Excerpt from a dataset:

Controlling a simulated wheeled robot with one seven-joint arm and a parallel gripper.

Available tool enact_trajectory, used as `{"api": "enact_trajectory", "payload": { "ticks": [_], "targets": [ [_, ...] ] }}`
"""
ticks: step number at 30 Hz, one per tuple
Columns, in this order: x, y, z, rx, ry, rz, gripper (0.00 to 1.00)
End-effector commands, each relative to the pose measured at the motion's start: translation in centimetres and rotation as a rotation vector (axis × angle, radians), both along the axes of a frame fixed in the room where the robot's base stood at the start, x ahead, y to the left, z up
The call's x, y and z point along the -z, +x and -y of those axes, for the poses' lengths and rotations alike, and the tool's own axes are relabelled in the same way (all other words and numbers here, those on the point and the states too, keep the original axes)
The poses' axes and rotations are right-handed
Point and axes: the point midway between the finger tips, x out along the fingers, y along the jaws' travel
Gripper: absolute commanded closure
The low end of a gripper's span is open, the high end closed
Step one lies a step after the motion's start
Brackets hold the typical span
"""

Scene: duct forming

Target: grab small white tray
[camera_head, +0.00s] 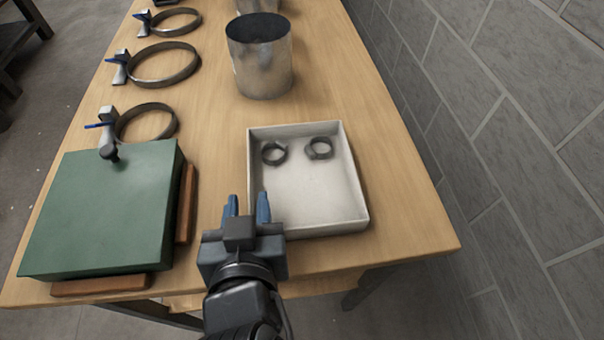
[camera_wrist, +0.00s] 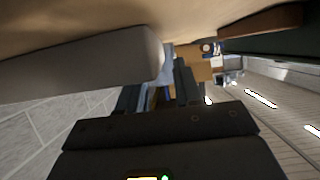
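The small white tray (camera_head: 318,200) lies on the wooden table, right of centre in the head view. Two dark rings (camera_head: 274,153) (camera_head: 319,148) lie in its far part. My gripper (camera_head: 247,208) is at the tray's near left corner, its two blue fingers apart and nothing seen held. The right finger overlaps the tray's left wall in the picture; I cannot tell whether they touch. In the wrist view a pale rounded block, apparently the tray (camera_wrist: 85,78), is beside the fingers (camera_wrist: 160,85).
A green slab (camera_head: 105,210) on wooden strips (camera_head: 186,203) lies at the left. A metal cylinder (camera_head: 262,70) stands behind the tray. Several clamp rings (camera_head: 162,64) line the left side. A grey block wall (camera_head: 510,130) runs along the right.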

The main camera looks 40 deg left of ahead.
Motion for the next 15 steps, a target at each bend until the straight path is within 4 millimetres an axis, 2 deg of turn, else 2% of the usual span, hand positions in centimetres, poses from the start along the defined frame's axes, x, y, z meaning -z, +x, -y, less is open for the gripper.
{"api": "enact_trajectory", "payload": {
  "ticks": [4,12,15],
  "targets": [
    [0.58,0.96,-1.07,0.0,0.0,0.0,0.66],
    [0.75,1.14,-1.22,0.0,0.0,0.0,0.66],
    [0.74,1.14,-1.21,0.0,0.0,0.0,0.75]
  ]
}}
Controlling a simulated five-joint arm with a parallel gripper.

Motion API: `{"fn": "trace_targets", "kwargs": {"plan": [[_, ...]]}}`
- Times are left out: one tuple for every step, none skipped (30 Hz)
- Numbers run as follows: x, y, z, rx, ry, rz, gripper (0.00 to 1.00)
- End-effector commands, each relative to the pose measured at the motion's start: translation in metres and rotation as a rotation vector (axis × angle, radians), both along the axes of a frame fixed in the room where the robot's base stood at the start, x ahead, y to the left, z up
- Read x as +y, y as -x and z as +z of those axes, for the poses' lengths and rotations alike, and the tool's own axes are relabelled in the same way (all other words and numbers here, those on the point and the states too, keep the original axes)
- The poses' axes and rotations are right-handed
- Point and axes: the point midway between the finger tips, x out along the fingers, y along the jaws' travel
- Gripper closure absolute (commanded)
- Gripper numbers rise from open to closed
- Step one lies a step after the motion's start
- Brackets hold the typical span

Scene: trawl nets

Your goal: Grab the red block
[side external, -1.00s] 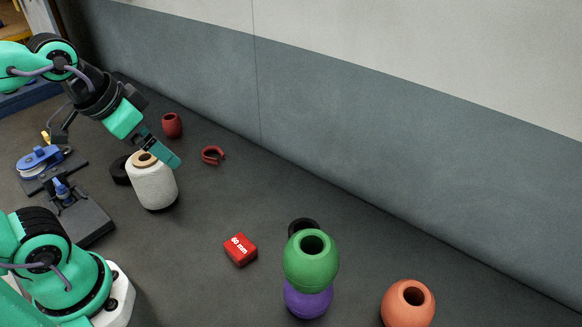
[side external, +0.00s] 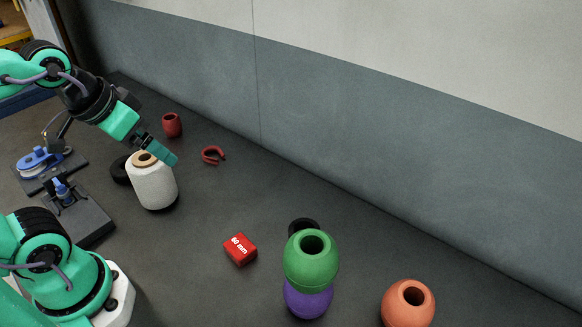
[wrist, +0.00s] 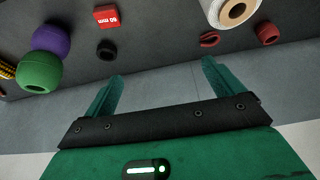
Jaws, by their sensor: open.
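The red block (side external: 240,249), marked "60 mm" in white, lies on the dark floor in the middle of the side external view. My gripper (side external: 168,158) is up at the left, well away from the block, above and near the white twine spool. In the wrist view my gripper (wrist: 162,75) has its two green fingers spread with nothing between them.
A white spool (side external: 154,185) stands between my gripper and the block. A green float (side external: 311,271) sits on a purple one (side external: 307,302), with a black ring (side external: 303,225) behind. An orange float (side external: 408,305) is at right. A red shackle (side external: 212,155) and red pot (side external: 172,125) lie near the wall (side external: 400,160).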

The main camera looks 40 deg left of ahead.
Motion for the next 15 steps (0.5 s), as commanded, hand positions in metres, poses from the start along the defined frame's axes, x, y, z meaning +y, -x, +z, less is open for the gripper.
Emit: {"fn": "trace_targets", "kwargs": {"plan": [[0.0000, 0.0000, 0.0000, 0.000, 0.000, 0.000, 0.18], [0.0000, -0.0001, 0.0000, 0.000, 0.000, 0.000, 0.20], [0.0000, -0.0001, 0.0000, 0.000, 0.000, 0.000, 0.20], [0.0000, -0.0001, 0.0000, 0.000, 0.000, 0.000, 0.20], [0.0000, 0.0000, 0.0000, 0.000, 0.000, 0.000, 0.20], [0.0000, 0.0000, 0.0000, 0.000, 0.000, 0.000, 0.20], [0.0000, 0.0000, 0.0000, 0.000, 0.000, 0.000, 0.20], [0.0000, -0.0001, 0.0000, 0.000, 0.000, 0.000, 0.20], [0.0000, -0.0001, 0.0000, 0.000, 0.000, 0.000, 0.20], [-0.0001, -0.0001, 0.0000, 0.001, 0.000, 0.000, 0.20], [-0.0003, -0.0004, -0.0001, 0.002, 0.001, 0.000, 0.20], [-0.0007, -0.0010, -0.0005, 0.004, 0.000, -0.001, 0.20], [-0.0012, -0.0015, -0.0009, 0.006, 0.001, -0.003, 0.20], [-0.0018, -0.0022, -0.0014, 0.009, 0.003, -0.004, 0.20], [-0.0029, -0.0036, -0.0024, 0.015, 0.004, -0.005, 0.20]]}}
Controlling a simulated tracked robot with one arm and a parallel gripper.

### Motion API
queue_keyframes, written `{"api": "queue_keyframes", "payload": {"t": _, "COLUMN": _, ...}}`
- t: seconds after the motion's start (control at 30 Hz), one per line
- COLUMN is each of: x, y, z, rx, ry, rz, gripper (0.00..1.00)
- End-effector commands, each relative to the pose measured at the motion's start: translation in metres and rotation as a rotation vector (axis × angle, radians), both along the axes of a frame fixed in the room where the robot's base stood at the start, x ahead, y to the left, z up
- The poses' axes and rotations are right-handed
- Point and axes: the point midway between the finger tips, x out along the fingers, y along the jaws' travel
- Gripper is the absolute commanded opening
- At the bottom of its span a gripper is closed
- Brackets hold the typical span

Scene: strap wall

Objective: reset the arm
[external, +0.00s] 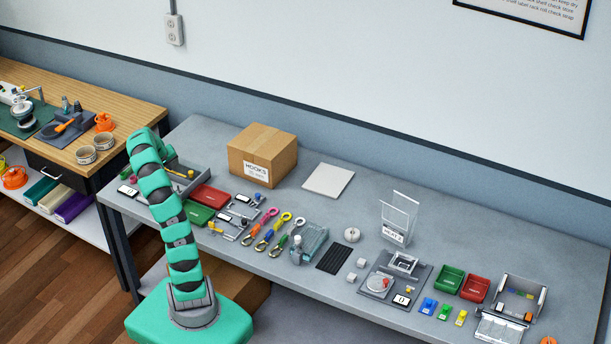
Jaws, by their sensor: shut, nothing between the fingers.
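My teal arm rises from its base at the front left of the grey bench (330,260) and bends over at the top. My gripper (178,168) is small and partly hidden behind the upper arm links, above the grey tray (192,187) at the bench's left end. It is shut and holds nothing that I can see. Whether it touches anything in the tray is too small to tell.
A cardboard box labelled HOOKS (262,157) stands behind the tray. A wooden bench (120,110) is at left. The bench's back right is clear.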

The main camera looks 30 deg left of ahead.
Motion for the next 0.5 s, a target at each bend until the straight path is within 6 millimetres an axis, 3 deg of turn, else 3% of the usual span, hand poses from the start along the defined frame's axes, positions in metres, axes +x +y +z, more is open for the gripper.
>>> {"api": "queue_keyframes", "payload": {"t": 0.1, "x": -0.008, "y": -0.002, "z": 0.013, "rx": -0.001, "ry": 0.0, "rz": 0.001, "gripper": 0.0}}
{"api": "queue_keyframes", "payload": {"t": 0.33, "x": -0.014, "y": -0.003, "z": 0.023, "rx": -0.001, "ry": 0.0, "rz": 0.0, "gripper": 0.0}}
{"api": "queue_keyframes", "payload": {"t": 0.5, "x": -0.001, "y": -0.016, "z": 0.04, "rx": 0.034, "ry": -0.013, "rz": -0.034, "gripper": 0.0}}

### Directions
Using the entries above, reproduce word for word only the lines from the one that contains "- Read x as" to the one that contains "[wrist, +0.00s]", both ends included, and drop every picture.

### In response
- Read x as +y, y as -x and z as +z of those axes, for the poses' lengths and rotations alike, and the tool's own axes are relabelled in the same way (all other words and numbers here, those on the point and the states too, keep the original axes)
- The poses' axes and rotations are right-handed
- Point and axes: the point midway between the finger tips, x out along the fingers, y along the jaws' travel
- Gripper closure absolute (commanded)
- Gripper numbers rise from open to closed
- Step one lies a step after the motion's start
- Brackets hold the typical span

Scene: trawl nets

Your goal: Grab the red block
[side external, -1.00s] 
[side external, +0.00s] 
[wrist, +0.00s] 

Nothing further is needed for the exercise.